▶ What this task involves:
Retype verbatim only the lines below, starting at the one that contains "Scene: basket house" and ending at the one that contains "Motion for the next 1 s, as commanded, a". Pictures are excluded from the copy.

== Information given ==

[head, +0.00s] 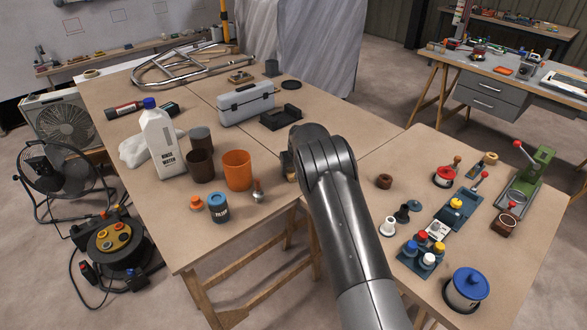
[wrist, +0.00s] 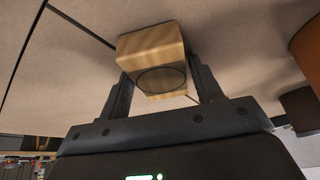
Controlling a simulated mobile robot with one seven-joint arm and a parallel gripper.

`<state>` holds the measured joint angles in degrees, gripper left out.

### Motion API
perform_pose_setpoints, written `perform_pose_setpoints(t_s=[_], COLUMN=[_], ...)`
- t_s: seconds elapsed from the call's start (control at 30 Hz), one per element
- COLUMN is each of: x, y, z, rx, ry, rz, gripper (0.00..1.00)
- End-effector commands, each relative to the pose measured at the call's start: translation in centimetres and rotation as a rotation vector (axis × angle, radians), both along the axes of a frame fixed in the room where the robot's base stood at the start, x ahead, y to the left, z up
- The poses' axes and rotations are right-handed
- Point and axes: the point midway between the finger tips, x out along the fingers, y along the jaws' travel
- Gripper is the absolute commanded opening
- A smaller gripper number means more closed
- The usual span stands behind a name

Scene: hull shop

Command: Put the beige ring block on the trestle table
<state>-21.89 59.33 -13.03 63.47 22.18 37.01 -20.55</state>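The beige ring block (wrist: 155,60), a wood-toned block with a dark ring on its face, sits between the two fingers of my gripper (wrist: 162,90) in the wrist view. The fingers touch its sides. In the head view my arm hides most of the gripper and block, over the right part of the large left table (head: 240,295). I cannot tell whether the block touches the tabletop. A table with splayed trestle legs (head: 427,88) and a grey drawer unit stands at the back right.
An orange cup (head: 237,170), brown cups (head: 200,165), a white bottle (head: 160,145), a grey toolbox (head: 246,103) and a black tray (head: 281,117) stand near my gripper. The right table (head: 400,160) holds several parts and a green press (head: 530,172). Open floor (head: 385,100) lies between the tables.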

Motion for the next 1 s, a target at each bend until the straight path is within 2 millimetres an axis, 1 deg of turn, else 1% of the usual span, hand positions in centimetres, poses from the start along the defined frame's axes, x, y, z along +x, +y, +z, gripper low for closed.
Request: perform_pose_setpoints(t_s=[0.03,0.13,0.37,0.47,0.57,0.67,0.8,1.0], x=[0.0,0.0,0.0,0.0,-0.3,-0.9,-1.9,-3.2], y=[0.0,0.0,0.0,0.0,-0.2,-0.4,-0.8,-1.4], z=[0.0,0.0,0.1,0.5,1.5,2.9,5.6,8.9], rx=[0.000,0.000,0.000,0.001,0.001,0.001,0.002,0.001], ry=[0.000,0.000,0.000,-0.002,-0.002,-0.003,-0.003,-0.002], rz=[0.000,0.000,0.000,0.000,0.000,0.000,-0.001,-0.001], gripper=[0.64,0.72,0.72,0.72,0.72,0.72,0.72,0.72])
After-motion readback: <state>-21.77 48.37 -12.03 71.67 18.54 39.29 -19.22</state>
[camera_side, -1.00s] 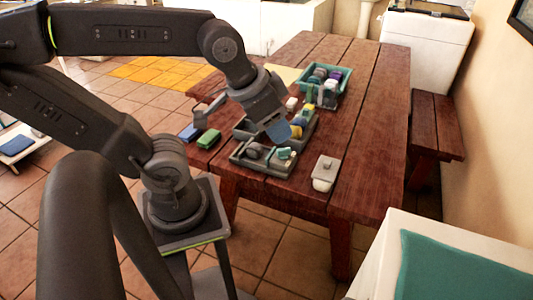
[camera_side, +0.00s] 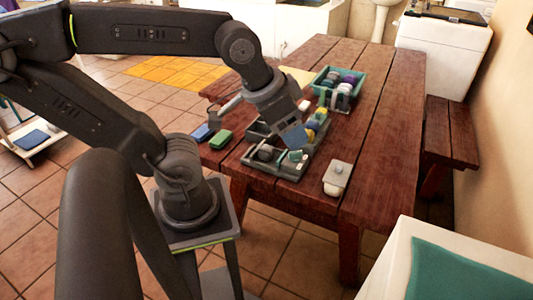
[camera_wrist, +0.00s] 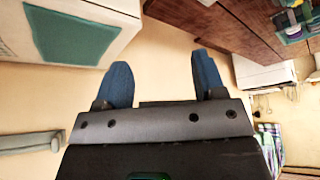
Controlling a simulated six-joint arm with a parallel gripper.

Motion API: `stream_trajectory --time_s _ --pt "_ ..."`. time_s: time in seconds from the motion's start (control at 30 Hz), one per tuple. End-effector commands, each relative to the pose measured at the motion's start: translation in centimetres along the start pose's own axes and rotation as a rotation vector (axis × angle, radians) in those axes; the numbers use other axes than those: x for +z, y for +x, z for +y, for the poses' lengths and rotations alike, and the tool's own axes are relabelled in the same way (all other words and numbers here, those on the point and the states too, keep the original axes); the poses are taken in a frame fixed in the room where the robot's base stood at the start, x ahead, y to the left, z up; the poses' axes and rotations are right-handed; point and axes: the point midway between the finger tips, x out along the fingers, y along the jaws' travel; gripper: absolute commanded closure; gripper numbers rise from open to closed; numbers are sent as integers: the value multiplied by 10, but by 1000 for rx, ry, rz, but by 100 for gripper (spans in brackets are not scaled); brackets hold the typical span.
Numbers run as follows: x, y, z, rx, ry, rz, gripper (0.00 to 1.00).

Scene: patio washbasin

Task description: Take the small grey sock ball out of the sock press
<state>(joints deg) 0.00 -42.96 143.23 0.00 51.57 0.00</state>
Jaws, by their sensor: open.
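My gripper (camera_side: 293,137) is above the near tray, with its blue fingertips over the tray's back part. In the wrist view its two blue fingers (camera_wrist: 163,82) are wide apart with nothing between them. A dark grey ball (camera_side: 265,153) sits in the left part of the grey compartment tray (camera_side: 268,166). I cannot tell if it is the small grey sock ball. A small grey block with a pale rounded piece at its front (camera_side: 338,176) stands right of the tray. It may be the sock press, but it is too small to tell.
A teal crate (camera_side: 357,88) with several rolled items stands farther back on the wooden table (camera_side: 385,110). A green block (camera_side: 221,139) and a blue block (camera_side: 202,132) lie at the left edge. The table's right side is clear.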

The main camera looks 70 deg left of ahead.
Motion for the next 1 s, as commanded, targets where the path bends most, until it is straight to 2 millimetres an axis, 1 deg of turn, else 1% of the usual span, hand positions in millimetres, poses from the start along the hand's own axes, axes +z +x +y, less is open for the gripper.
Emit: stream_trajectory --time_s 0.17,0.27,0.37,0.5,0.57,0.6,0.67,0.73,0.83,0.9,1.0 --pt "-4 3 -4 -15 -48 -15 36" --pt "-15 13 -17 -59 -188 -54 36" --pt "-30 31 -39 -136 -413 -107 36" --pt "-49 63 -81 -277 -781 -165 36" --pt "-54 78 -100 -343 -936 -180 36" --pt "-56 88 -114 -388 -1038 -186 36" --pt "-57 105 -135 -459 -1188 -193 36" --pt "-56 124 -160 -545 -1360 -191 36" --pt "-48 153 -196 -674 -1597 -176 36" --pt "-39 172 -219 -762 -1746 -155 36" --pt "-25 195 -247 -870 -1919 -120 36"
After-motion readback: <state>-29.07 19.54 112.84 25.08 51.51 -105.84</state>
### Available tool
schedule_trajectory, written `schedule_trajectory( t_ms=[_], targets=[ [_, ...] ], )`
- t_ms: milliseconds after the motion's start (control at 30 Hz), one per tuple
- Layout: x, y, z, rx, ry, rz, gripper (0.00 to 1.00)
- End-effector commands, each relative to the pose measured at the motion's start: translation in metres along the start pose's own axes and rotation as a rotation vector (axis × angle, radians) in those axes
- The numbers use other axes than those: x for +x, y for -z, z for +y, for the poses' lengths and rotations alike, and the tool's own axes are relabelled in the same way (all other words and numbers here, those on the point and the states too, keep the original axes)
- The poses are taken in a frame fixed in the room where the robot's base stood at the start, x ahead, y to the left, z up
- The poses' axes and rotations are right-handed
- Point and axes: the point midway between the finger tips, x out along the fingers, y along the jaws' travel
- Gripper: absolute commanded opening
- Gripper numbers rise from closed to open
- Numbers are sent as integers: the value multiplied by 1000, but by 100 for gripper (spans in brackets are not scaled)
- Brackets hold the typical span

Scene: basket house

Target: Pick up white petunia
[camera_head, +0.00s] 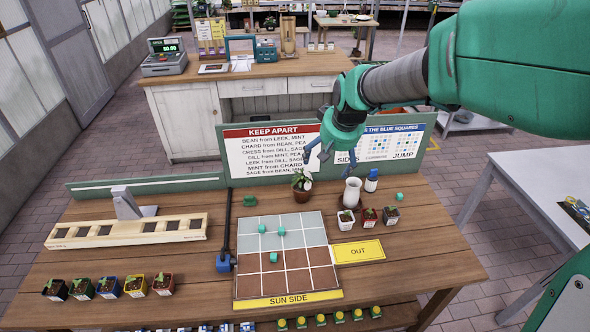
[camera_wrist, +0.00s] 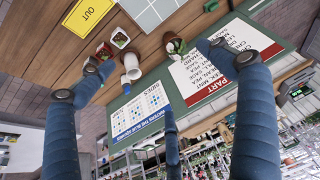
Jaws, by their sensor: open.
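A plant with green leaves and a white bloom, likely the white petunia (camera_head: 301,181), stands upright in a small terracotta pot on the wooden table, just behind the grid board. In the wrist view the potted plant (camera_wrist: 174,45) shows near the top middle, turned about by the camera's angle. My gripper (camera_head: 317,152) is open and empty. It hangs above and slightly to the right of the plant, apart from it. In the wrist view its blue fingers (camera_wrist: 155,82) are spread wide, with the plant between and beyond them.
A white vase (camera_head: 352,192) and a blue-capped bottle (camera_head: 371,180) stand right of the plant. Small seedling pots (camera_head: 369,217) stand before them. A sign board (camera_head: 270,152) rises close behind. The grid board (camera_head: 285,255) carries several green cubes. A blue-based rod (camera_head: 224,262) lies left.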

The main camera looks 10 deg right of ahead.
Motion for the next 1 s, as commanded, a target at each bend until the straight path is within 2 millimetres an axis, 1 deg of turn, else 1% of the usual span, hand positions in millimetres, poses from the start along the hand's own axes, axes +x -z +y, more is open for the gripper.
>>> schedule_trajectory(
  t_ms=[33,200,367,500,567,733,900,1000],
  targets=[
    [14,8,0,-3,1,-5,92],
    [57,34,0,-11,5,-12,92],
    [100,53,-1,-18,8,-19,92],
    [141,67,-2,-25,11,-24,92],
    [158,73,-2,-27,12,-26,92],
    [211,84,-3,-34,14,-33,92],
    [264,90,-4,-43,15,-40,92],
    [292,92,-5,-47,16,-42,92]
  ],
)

===

▶ Answer to the exercise:
Scene: basket house

Target: Pick up white petunia
[camera_head, +0.00s] 
[camera_wrist, +0.00s] 
Jaws, by their sensor: open.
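A plant with green leaves and a white bloom, likely the white petunia (camera_head: 301,181), stands upright in a small terracotta pot on the wooden table, just behind the grid board. In the wrist view the potted plant (camera_wrist: 174,45) shows near the top middle, turned about by the camera's angle. My gripper (camera_head: 317,152) is open and empty. It hangs above and slightly to the right of the plant, apart from it. In the wrist view its blue fingers (camera_wrist: 155,82) are spread wide, with the plant between and beyond them.
A white vase (camera_head: 352,192) and a blue-capped bottle (camera_head: 371,180) stand right of the plant. Small seedling pots (camera_head: 369,217) stand before them. A sign board (camera_head: 270,152) rises close behind. The grid board (camera_head: 285,255) carries several green cubes. A blue-based rod (camera_head: 224,262) lies left.

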The main camera looks 10 deg right of ahead.
Motion for the next 1 s, as commanded, a target at each bend until the straight path is within 2 millimetres an axis, 1 deg of turn, else 1% of the usual span, hand positions in millimetres, poses from the start along the hand's own axes, axes +x -z +y, more is open for the gripper.

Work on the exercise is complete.